Marmol walked off the field to end the top portion of the eighth to a healthy smattering of boos from the restless natives.
When it appeared the Cardinals had the game in the palm of their hands, Cubs first baseman Bryan LaHair took the first pitch he saw from Jason Motte into the open arms of the fans in blue in the left center field bleachers, tying up the game.
LaHair rounded the bases with his right forearm in the air reminiscent of Padres first baseman, Steve Garvey whose homer beat the Cubs in the 1984 playoffs.
LaHair’s homerun was the first by a Cub in nine games since he hit a grand slam off Cardinals starter Adam Wainwright.
With the game now in extra innings, Cubs bat boy, I mean centerfielder, Tony Campana singling up the middle and stealing second with one out, the Cubs were in position to send the Wrigley Field faithful, which included Michael Jordan on this night home happy.
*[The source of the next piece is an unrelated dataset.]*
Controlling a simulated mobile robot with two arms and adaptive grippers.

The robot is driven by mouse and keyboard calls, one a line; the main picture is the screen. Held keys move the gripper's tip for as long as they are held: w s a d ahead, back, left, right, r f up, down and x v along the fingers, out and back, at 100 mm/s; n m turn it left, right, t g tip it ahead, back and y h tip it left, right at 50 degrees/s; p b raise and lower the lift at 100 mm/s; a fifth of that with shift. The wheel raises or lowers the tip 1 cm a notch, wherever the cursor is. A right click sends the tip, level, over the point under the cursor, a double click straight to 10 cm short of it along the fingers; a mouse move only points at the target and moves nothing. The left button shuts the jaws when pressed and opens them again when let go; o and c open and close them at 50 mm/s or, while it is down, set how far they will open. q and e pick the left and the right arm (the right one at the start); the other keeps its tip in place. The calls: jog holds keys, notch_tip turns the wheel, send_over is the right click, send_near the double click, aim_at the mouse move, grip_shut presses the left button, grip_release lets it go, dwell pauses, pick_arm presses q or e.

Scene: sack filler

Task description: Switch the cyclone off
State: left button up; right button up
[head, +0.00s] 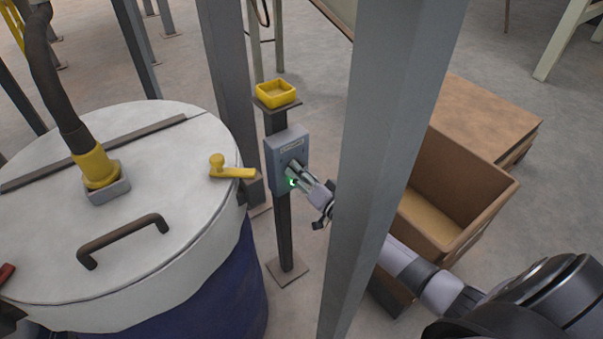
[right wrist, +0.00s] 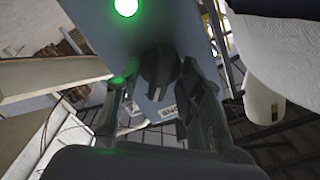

With the much maligned Alfonso Soriano up with two outs and down to his last strike he hit a bullet to second base that ate up cards second sacker alive. Tony Campana raced around third and scored the winning run in the tenth giving the Cubs their second walk off win in as many nights vs. the Cardinals.
The 3-2 win brought the Cubs record to 6-12 as the Cardinals fall to 11-7.
The Cubs look for the sweep Wednesday afternoon with the first pitch at 1:20.